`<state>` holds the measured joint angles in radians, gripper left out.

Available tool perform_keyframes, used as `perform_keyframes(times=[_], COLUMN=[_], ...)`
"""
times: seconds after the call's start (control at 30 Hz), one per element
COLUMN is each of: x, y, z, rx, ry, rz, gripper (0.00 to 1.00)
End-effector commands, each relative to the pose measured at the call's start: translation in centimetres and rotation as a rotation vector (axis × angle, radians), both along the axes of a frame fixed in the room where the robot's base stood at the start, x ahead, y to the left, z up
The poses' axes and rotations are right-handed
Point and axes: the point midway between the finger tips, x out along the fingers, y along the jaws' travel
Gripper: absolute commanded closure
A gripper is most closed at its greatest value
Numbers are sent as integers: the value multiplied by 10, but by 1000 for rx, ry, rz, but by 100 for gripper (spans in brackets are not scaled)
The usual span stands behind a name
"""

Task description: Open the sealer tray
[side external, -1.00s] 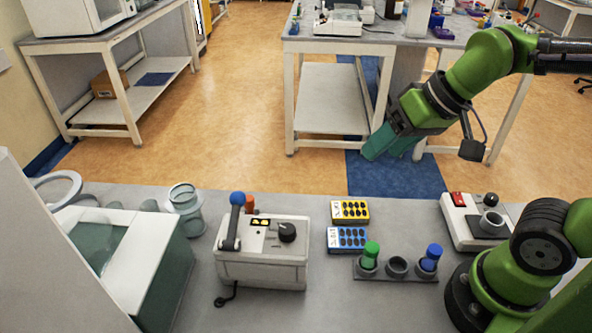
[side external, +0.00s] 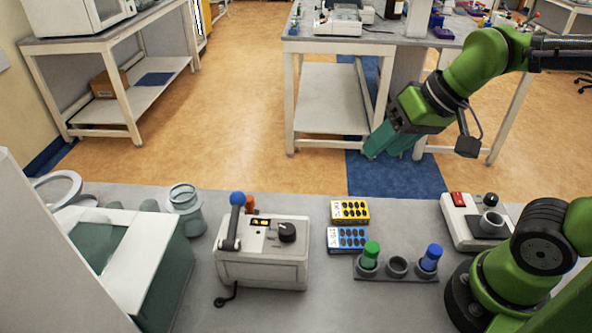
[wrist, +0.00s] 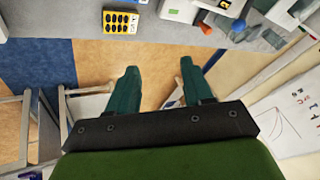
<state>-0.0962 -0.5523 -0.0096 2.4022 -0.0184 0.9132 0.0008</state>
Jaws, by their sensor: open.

——

Problem requirements: Repeat these lines exactly and nothing more: the one containing "times: seconds after", the one containing "A gripper is", and all the lines between.

Solution:
times: seconds after the call's start (control at 30 Hz), one per element
COLUMN is each of: x, y, z, rx, ry, rz, gripper (0.00 to 1.00)
End-effector commands, each relative to the pose measured at the call's start: translation in centimetres and rotation as a rotation vector (axis × angle, radians), both along the axes of a frame fixed in the room where the robot's base stood at the start, x ahead, y to the left, z up
The poses' axes and rotations are right-handed
Point and axes: the point midway between the finger tips, x out along the fingers, y along the jaws' travel
Gripper: absolute commanded closure
A gripper is most closed at its greatest value

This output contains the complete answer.